Price Chopper officials have claimed the store will generate $1 million annually in sales tax revenue.
Moody said the city could use its leverage in the future on other undeveloped land in the Platte Valley Plaza, indicating Mann still has plans for other projects. It was suggested the city could deny building permits for those future projects instead of endangering the Price Chopper proposal.
"I'm told the city has a $300,000 letter of credit from Mann. You would only be out $250,000," Wilmoski said, indicating the city could obtain the $300,000 from Mann in that fashion and then fund the remaining quarter million dollars for the transportation projects from another source.
"What you're risking is you're playing poker with Bill Mann and whether you want this store or not," Wilmoski said.
In the early phases of discussion, chairman David Shaw seemed prepared to stand his ground on the issue.
"It's Mr. Mann holding you hostage, not this board," he said to Wilmoski.
Shaw said Super Market Developers may hold a hammer against Mann, with Mann's lack of completion of the transportation projects holding up a major sale of Mann-owned property to Super Market Developers.
"I got no hammer," Wilmoski responded.
"This is a very important decision. We need to consider finding a way to work with these people," Brooks interjected.
"Mann isn't through (developing the Platte Valley Plaza) yet and that's our ace.
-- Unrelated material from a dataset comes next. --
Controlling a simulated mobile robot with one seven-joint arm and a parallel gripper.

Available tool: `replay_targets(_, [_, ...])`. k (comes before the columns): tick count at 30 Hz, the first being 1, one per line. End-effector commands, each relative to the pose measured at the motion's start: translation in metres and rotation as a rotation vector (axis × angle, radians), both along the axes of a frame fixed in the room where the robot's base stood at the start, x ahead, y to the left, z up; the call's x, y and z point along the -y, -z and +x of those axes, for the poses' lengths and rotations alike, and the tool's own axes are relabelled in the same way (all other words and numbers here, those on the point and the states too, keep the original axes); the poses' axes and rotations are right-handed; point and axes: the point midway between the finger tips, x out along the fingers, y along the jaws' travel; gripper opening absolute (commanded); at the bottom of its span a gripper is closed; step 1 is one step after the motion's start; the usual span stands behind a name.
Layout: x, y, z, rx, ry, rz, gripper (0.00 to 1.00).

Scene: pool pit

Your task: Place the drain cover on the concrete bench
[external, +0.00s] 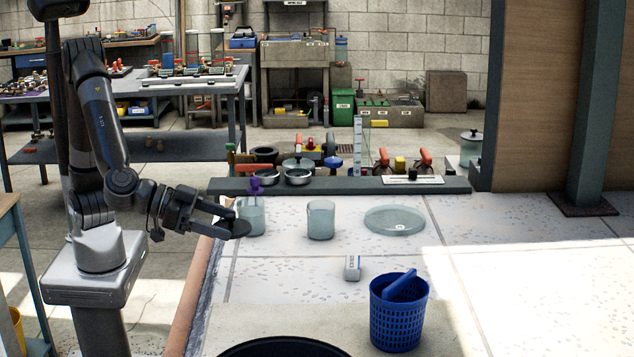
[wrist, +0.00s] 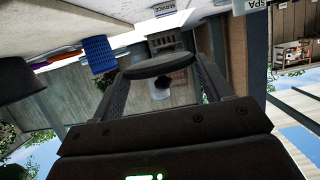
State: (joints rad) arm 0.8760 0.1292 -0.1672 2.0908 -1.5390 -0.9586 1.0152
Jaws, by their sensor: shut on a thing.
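The drain cover (external: 240,229) appears to be the small dark disc at the tip of my gripper (external: 229,222). In the wrist view the dark disc (wrist: 163,64) spans between the two fingertips, and my gripper (wrist: 162,72) is shut on it. The concrete bench (external: 340,262) has a pale, speckled top that fills the front right of the external view. My gripper reaches in from the left with the disc by the bench's left edge, just in front of a cloudy beaker (external: 252,218). I cannot tell its exact height above the top.
A dark round rim (external: 285,347) shows at the front. A ledge (external: 340,187) with several items runs along the back.

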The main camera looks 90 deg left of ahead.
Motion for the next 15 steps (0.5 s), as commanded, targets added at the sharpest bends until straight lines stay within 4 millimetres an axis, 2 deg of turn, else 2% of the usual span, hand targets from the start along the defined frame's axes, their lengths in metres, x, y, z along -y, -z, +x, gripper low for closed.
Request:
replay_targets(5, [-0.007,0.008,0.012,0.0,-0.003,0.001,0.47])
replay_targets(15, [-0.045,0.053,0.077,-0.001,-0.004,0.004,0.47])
We do have the ability to get $300,000 from his bank that we know we can get," Brooks said.
Moody then said the city could initially pay the remaining $250,000 for improvements and "find a way to recover that from Bill.”
Shaw remarked: "I don't want Bill Mann to think his earnest money is going to pay that off," indicating Mann may be hoping the city chooses to go that route, leaving open the possibility of Mann never paying the remaining $250,000.
Shaw then said he would vote for approving the Price Chopper site plan so long as it is clear "that remainder (of the Platte Valley Plaza) doesn't have a spoon of dirt turned on it until we see what we need to see.”
Bill Knighton, who serves on the planning and zoning board and is also an alderman, expressed some reservation before voting in favor.
"We play dodge ball with Bill Mann all the time," Knighton said at one point.
Shaw and other commission members agreed signalization is going to be very important because the new grocery store will increase traffic flow in that area tremendously.
After approving the Price Chopper site plan, the commission approved another motion, this one informing the board of aldermen that the planning and zoning commission will refuse to consider any additional site plans or final plats from Mann until satisfied with the transportation issues.
Price Chopper is expected to open as early as September or October of 2008. Operating hours initially will be 6 a.m. to 11 p.m.
"There is no intent of making this a 24-hour store but we would not want to be precluded from that should it warrant that," Wilmoski said.